* begin The data *

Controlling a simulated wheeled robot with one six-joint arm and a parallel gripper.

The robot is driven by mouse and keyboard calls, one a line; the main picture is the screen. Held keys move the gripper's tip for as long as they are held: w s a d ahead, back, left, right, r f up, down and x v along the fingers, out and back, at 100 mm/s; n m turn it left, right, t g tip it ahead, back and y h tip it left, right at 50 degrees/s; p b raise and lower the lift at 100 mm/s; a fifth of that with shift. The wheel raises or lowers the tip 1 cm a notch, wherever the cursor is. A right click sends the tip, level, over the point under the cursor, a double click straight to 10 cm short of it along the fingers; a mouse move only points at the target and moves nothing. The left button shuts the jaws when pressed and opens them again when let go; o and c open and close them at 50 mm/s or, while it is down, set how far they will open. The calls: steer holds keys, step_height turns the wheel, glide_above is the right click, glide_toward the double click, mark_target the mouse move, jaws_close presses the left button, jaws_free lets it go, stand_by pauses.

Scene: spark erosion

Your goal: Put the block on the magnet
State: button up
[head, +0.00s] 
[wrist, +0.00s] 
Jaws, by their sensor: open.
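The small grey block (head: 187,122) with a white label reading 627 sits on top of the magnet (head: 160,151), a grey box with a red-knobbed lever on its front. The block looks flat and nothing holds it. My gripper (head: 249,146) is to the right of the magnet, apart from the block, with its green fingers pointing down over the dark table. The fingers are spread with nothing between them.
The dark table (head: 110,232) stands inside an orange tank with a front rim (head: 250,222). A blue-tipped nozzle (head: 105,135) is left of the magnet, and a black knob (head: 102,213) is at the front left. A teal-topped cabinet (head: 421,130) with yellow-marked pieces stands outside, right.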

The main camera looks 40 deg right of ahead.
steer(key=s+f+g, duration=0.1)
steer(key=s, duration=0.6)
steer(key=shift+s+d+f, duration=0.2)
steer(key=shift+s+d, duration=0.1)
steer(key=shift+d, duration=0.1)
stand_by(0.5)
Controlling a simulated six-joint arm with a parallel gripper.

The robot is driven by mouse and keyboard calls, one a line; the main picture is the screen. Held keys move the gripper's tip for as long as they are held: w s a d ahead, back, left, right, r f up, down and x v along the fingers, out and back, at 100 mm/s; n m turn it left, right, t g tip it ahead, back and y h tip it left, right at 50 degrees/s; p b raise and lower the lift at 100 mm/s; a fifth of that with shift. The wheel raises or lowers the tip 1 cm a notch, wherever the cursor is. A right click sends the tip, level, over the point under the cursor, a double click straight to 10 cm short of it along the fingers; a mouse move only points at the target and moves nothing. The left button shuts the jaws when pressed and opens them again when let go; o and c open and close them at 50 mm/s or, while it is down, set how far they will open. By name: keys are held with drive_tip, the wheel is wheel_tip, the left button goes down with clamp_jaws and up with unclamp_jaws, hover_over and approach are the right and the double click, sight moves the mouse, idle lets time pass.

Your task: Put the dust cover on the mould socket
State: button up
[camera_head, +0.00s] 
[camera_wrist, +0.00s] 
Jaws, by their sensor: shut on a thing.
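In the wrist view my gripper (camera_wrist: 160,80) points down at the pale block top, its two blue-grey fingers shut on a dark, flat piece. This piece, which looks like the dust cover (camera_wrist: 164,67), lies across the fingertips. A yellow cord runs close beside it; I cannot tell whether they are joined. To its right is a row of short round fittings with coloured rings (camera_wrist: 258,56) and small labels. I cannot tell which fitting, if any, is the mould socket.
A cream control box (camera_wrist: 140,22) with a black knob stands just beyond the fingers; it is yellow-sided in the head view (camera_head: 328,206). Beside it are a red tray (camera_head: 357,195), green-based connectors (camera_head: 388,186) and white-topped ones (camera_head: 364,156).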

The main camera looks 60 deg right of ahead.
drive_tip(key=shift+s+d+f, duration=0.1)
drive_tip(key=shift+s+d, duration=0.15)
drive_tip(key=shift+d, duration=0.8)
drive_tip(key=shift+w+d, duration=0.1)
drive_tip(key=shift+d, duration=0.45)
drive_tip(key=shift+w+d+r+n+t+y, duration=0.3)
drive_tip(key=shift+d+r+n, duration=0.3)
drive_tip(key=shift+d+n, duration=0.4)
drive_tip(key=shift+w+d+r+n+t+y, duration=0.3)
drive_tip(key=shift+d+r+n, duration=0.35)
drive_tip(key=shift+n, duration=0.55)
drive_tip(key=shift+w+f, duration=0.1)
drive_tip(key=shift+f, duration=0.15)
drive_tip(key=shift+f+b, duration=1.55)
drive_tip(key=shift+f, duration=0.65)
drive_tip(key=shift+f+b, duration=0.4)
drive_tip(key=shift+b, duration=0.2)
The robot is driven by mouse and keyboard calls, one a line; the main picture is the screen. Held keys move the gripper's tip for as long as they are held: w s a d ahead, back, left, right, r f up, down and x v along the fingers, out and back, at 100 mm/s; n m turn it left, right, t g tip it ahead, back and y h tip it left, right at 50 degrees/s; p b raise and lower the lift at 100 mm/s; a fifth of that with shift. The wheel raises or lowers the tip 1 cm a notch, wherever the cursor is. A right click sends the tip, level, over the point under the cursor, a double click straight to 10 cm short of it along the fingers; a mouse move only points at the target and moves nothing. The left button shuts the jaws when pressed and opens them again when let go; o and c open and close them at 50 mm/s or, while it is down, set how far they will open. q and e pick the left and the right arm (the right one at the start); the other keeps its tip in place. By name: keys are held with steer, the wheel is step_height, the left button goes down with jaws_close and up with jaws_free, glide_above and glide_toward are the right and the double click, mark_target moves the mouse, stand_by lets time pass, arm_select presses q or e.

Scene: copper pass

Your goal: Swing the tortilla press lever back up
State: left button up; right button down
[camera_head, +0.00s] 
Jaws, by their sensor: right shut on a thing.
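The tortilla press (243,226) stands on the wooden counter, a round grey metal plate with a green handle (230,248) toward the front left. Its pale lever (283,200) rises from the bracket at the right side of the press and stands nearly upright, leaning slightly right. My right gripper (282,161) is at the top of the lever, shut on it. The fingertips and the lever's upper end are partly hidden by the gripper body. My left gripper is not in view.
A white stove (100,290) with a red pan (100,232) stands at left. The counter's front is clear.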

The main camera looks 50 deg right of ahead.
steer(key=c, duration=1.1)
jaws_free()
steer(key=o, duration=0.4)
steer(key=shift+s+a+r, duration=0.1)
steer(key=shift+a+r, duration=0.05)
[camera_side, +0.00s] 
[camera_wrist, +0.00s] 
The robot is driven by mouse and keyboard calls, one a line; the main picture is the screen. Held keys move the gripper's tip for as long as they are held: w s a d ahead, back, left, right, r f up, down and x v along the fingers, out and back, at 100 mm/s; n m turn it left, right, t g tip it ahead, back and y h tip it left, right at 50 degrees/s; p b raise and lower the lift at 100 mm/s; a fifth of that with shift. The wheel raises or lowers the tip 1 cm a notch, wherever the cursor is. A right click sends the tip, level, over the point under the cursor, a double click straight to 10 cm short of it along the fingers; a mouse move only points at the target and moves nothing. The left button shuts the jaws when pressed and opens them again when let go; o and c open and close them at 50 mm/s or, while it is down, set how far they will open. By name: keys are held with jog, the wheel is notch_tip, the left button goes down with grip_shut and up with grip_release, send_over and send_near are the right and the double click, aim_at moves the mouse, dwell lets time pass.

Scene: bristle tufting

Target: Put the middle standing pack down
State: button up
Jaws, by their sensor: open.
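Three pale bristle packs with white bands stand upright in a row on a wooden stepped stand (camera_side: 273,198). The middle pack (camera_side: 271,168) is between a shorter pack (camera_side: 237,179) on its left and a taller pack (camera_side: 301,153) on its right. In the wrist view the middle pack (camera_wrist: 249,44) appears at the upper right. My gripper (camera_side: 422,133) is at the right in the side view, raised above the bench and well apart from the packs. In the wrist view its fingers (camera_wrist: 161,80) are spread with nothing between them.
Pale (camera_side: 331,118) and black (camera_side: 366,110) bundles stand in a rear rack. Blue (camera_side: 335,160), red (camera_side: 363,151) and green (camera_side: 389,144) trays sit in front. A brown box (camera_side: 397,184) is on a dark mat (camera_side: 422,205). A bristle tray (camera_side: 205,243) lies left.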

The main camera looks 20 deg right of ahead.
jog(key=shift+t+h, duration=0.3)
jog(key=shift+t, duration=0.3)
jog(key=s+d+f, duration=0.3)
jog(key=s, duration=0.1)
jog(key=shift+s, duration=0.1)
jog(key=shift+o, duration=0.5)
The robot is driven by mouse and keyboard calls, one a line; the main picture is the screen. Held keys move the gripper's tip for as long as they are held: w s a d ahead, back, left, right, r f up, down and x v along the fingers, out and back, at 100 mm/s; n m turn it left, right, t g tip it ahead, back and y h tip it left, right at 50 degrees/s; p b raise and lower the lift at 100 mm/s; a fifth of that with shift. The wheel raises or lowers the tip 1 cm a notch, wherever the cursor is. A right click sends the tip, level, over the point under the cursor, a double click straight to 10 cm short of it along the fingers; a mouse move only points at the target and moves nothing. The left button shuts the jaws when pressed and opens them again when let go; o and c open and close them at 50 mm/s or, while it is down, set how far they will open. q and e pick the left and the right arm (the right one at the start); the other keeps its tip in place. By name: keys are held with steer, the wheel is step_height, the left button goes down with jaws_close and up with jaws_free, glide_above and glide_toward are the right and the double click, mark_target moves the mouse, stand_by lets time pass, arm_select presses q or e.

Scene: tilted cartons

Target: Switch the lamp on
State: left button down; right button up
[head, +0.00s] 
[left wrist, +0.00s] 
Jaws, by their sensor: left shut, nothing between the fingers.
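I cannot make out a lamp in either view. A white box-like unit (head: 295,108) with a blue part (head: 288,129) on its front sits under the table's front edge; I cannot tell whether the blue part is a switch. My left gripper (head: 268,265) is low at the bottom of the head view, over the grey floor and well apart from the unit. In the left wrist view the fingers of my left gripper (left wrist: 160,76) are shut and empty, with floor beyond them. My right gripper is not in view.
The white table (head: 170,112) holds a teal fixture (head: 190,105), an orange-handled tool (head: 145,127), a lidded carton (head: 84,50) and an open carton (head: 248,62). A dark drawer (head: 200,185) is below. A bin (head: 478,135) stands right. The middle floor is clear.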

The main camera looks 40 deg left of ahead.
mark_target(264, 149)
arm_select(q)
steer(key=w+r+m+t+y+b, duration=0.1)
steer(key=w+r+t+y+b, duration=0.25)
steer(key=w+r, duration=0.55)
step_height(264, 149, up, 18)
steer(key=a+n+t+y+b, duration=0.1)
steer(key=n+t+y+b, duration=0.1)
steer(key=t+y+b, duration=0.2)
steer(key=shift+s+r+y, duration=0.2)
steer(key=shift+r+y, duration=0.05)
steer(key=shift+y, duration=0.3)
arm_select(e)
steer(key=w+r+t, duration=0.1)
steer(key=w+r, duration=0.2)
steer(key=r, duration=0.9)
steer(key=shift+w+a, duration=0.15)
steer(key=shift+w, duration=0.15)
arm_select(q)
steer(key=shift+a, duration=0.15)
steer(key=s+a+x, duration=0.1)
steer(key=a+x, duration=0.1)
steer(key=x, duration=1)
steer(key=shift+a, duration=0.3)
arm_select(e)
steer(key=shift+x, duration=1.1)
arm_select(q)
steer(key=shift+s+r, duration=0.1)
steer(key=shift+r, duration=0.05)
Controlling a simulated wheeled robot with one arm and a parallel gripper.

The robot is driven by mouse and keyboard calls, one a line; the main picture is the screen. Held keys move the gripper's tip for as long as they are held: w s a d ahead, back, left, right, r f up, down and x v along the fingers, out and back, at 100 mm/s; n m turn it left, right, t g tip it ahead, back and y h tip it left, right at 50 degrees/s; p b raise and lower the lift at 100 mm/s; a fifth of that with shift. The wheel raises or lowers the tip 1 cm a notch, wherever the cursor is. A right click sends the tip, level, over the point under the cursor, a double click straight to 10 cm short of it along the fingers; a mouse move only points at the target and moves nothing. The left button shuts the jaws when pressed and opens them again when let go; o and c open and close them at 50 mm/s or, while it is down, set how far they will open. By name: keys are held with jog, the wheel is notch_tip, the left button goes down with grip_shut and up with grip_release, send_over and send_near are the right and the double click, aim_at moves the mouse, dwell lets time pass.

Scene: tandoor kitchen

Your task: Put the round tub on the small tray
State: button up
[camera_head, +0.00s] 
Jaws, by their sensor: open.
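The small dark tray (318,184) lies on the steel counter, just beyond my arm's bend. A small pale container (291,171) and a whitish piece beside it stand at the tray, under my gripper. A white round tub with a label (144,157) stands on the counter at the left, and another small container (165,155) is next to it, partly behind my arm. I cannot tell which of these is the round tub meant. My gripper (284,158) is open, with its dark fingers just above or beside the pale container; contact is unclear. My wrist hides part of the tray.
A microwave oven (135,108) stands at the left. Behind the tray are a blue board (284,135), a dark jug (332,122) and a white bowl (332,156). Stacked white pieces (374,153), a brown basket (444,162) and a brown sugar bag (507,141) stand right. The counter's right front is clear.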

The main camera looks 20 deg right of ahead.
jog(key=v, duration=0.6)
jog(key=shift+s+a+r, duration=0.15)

* end The data *

▸ **Work required**
From the listing above, report the number of lines containing the string "task", without any accompanying remarks.

▸ **Output below**
2